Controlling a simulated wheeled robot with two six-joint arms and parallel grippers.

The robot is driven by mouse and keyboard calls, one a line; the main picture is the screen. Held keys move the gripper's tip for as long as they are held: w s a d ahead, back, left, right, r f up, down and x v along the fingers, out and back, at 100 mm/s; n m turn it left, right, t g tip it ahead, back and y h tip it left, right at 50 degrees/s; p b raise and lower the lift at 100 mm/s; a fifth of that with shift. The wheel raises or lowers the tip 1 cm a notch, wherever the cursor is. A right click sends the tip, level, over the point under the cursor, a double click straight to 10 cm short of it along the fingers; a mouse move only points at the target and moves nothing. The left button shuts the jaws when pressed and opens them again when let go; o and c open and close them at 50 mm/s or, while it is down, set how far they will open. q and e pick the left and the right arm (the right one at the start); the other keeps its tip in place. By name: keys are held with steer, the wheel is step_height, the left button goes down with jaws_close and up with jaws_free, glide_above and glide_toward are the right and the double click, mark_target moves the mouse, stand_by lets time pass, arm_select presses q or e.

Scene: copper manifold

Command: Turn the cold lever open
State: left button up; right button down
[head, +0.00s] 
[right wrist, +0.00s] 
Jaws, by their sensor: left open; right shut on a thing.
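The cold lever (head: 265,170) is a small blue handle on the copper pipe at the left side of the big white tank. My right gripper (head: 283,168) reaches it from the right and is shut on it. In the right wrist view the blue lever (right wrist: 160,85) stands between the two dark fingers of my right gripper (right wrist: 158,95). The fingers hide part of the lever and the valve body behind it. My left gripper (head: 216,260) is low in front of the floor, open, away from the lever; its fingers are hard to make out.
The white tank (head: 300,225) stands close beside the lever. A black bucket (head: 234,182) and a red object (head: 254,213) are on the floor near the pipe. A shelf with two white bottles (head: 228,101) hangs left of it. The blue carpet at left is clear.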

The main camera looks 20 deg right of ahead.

◆ **Goal of the exercise**:
All lines from the one with "Command: Turn the cold lever open" through the final line above are to be quoted exactly; quote no other line.

◆ **Worked answer**:
Command: Turn the cold lever open
State: left button up; right button down
[head, +0.00s] 
[right wrist, +0.00s] 
Jaws, by their sensor: left open; right shut on a thing.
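The cold lever (head: 265,170) is a small blue handle on the copper pipe at the left side of the big white tank. My right gripper (head: 283,168) reaches it from the right and is shut on it. In the right wrist view the blue lever (right wrist: 160,85) stands between the two dark fingers of my right gripper (right wrist: 158,95). The fingers hide part of the lever and the valve body behind it. My left gripper (head: 216,260) is low in front of the floor, open, away from the lever; its fingers are hard to make out.
The white tank (head: 300,225) stands close beside the lever. A black bucket (head: 234,182) and a red object (head: 254,213) are on the floor near the pipe. A shelf with two white bottles (head: 228,101) hangs left of it. The blue carpet at left is clear.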

The main camera looks 20 deg right of ahead.

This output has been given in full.